Мария де Рэ умерла бездетной 1 ноября 1457 года, в возрасте тридцати семи лет. «Она была погребена в хоре собора Пресвятой Богоматери в Витре, и матери по-прежнему указывают детям своим на это место, говоря, что здесь похоронена дочь Синей Бороды».[76]
4) Рене, брат Жиля де Рэ (1457–1473)
После смерти Марии ее наследство перешло к брату Жиля, Рене де Ласюзу, ставшему бароном де Рэ.
Дабы оправдать свои притязания на замок Шантосе, которым он тотчас же завладел, Рене де Рэ вынужден был доказать, что его брат был расточителен; именно благодаря его усилиям и появилось «Сочинение наследников…».

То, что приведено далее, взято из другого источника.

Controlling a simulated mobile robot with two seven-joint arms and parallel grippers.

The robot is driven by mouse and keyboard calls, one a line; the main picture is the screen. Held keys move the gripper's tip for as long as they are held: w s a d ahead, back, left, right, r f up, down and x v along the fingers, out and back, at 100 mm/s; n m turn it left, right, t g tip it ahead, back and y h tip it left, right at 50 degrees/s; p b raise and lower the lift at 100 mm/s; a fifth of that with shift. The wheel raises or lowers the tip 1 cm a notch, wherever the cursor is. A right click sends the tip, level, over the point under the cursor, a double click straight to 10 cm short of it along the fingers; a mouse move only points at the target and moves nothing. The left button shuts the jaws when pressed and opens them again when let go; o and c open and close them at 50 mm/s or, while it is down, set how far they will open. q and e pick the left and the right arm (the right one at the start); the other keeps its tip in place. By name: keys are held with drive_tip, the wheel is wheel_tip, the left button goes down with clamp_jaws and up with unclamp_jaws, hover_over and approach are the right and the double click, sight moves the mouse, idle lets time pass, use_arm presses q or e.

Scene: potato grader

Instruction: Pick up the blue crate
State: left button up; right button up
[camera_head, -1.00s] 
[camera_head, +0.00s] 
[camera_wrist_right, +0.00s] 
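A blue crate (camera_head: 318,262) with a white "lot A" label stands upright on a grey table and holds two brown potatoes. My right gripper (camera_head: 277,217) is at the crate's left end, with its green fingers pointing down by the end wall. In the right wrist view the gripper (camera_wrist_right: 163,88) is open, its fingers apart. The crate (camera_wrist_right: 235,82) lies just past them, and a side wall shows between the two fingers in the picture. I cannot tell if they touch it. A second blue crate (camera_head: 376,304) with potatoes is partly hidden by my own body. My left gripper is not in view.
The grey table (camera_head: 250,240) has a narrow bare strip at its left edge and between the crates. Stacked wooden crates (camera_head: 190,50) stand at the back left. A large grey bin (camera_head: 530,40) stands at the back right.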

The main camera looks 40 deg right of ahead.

Рене пытался маневрировать между различными партиями, но у него ничего не получилось; он умер в 1473 году, оставив дочь, Жанну, которая вышла замуж за Франсуа де Шовиньи. У этой Жанны, скончавшейся в 1481 году, были сын и дочь, оставшиеся бездетными.
Шантосе не переставал быть объектом судебных тяжб при жизни Рене; семья Коэтиви пыталась возместить свои убытки. Участь крепости была решена во время правления Людовика XI. Он приказал частично разрушить ее во время войны с Бретанью, а затем, после распри с Рене Анжуйским, захватил Шантосе.
Однако в 1483 году Шантосе был освобожден, после чего герцог Бретонский отдал одному из своих бастардов замок, из которого Жиль де Рэ в 1429 году отбыл в Шинон, а оттуда — к осажденному Орлеану и где в 1432 году он перерезал горло своей первой жертве.
Когда стало очевидно, что арест Жиля де Рэ неотвратим и случится совсем скоро, Жиль де Сийе и Роже де Бриквиль, его доверенные лица (а порой и сообщники), сбежали. Нам неизвестно, какова судьба Сийе, но Бриквиль поступил на службу к Прежану де Коэтиви, которому, по-видимому, помог в деталях познакомиться с делами тестя.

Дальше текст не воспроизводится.